Americans, or at least the commentating classes, are watching aghast as events unfold in Afghanistan. Some are second-guessing the wisdom of withdrawal – after all, how hard is it to maintain a few thousand soldiers there permanently? Others are taking the more comfortable position of saying yes, we had to leave but this just wasn’t the right way. I must be the only person in America who is having exactly the opposite reaction. The more I see the more I’m convinced this was the right decision – both what I see on the ground in Afghanistan and perhaps even more the reaction here in the United States.
It is crystal clear that the Afghan national army and really the Afghan state was an illusion. It could not survive first contact with a post-US military reality. As is so often the case in life – with bad investments, bad relationships – what we were doing there was staying to delay our reckoning with the consequences of the reality of the situation.
That’s a bad idea.
But as I’ve said in other posts over the last two days, we knew this part. What has been deeply revealing to me is the American response. And here I mean to say the most prominent media and political voices. It’s true this is quicker than I’d figured – not that I’d given the precise timing a lot of thought. And it seems to be quicker than the White House figured. But by a month? Three months? Does that matter? I don’t see why. If anything, given the outcome, quicker is better – since a protracted fall is necessarily a bloodier fall. But what the reaction has demonstrated to me is the sheer depth of denial. The inability to accept the reality of the situation. And thus the excuse making. Sen. Maggie Hassan’s press release below is a painfully good example of that. So is this article by in The Atlantic by George Packer. Virtually everything Richard Engel has been writing on Twitter for the last 24 hours. All so much the cant of empire. But more than this, far more important than this, simply unwise.

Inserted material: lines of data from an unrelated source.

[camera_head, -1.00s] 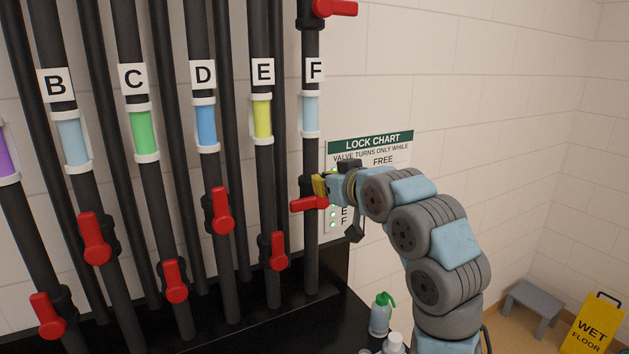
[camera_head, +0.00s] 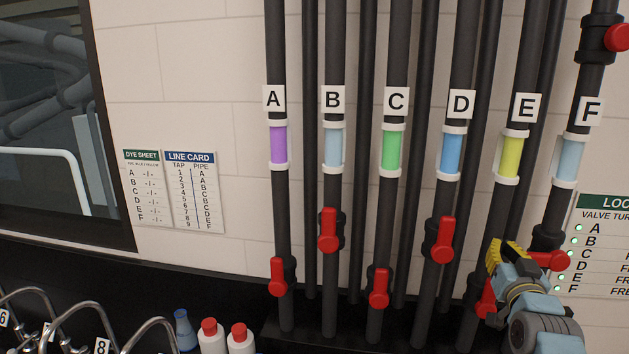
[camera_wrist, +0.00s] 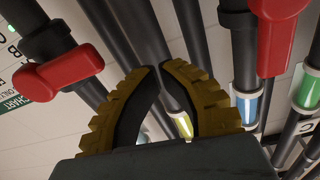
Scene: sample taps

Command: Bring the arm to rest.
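My gripper (camera_head: 497,248) is at the lower right of the head view, in front of the pipes between the red valve handle of E (camera_head: 486,298) and the red handle of F (camera_head: 548,260). In the wrist view its two yellow, ribbed fingers (camera_wrist: 160,70) curve toward each other with the tips nearly meeting. Nothing is held between them; a pipe and a yellow sight tube (camera_wrist: 183,124) show behind. Red handles stand at the left (camera_wrist: 62,68) and upper right (camera_wrist: 277,25) of the wrist view, apart from the fingers. Most of my arm is out of view.
Pipes A to F stand along the wall with coloured sight tubes and red handles, such as that of D (camera_head: 440,240). A lock chart (camera_head: 603,235) hangs at the right. Bottles (camera_head: 240,338) and curved taps (camera_head: 75,322) stand at the lower left.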

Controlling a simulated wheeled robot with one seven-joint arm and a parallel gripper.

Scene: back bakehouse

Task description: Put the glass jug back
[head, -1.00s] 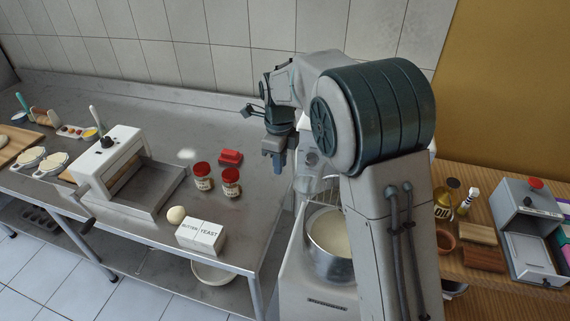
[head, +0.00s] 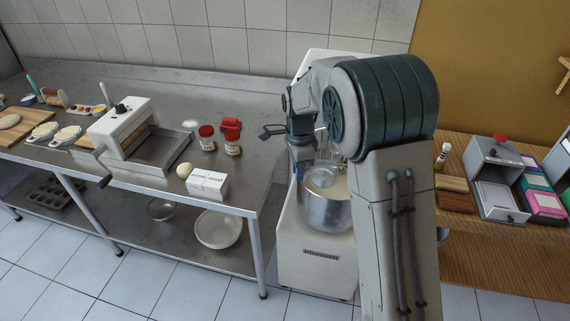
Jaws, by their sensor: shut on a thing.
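My gripper (head: 301,168) points down beside the mixer, in front of its bowl in this view. It is shut on the glass jug (head: 320,179), a clear, faint shape that overlaps the bowl's upper part. The jug's outline is hard to make out, and I cannot tell whether it touches the bowl. Its handle and the fingertips' grip are not clear.
The stand mixer (head: 315,262) with its steel bowl (head: 325,212) stands right of the steel bench (head: 262,168). On the bench are a yeast box (head: 207,184), red-lidded jars (head: 207,140) and a dough sheeter (head: 122,125). A wooden counter (head: 455,225) is at right.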

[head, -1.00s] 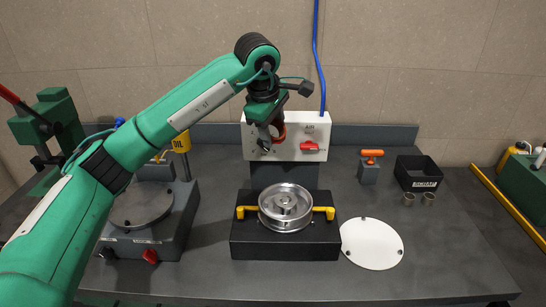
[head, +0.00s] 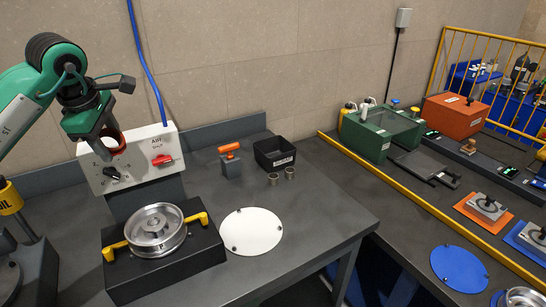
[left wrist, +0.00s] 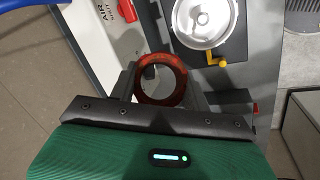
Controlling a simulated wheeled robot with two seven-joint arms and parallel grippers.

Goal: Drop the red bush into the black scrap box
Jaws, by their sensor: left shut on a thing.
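The red bush (left wrist: 161,80) is a dark red ring held between the fingers of my left gripper (left wrist: 163,88) in the left wrist view. In the head view my left gripper (head: 104,136) is at the upper left, in front of the white air panel, with the red bush (head: 112,143) partly showing at its tip. The black scrap box (head: 274,152) is an open black box with a white label, standing on the bench at the back, to the right of the gripper. The gripper is well apart from it. My right gripper is not in view.
A black press block with a metal wheel (head: 157,231) and yellow handles stands below the gripper. An orange-handled tool (head: 230,158) stands left of the box, and two small metal rings (head: 290,173) lie before it. A white disc (head: 251,231) lies flat on the bench.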

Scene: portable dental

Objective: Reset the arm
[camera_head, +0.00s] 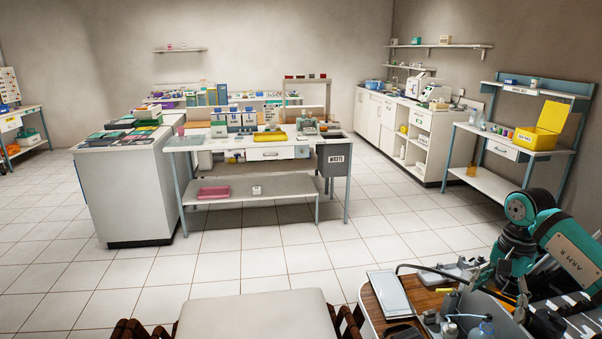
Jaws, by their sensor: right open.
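My right arm (572,248), teal and black and marked "ARM R", comes in at the lower right. It bends at a round teal joint and hangs down over a cluttered wooden-topped desk. My right gripper (502,280) points down among the items there and is open. It is small and partly lost against dark things, and I see nothing held between its fingers. My left arm and left gripper are not in the picture.
The wooden-topped desk (428,299) holds a tablet (389,296) and bottles close to the right arm. A pale padded seat (258,316) is at the bottom centre. A white workbench (240,153) stands mid-room. A shelf unit (497,134) stands at right. Tiled floor between is clear.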

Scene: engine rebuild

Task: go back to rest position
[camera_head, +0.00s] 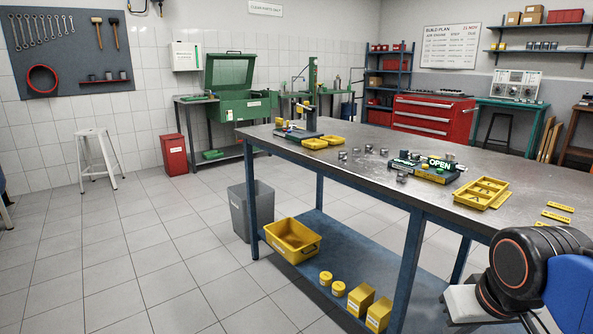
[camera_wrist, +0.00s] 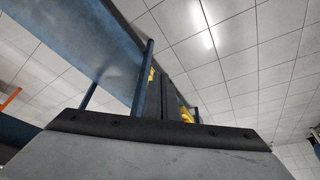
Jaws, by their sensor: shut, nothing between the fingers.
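My gripper (camera_wrist: 166,88) shows in the wrist view as two dark fingers standing close together above the wide dark palm bar. It is shut and empty. It points toward a tiled floor, with blue table legs and a blue shelf close behind it. Small yellow things show just beside the fingers, partly hidden by them. In the head view, parts of my arm show at the lower right, beside the near end of the workbench (camera_head: 330,151). I cannot make out the fingers there.
The tiled floor at left is clear up to a white stool (camera_head: 97,135).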

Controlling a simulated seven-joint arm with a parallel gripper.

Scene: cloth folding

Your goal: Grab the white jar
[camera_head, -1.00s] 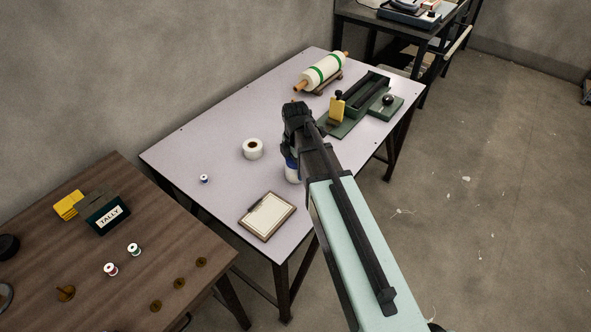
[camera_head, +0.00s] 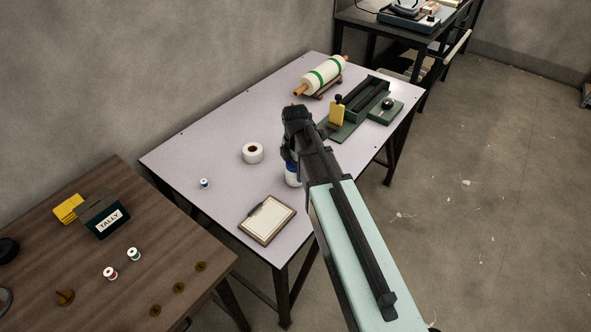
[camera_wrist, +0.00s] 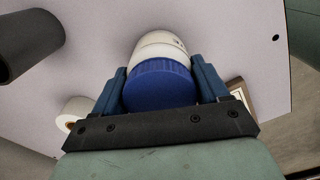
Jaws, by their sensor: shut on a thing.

For better or worse I am bought into the post-World War II American project. This makes me much more conventional in my thinking about foreign policy and national security than a significant percentage of TPM Readers. I note this here because I don’t come to any of this with the assumption that it’s none of our business or that we’re a malign force in the world. I’m bought in. Indeed, my instinctive caution probably would have made me hesitate to make this unilateral move. You can always kick the can a bit further down the road.
The perpetual effort to stand up an Afghan government that could exist on its own did not work. That doesn’t mean the decision to topple the Taliban government in 2001 was a mistake. But that was twenty years ago. We are living in a dramatically different world today. We have been in a perpetual occupation in pursuit of no clear national security interest of the United States. At a certain point you have to realize that and act accordingly. I find convincing this suggestion that Biden refused a more phased or circumstances-based withdrawal precisely because he had seen up close how Barack Obama had been rolled by the Pentagon a decade ago.
In 122 AD the Emperor Hadrian built what history knows as “Hadrian’s Wall,” which bisects Britain. You can still see it today. It marked the northernmost boundary of the Roman Empire. On this side Rome; on that side the tribes of Caledonia. Some twenty years later in 142 AD the Emperor Antoninus Pius, frustrated with the marauding and managing the tribes north of wall, constructed a new wall roughly one hundred miles further north into what is now Scotland. This was the Antonine Wall. Rome would garrison and pacify the region between the two walls. Twenty years later in 162 AD, the year after Antonius Pius died, the Emperor Marcus Aurelius abandoned the new territory and withdrew back to Hadrian’s Wall. Not everything works.
The intensity of the current handwringing over the fall of Kabul is an almost perfect measure of the denial about the failure of the current mission. Indeed, they are two sides of the same coin. What was keeping us there this long? THIS! Look at it around you today. The collective unwillingness to endure this reality is what has kept the US in the country for at least a decade. Processing ten years of denial in ten hours is rough.
We’ve been in Afghanistan for either ten or twenty years because no one in authority was ready to endure this moment and not look back. I don’t know if Biden will pay a domestic political price for this denouement. But watching it all unfold I’m even more certain he made the right decision than I was a day ago. Does anyone think we’ll look back a year from now and think, wow, I wish we were still garrisoning Afghanistan? I doubt it.
Someone had to make the decision that Bush, Obama and Trump did not and apparently could not. Biden did.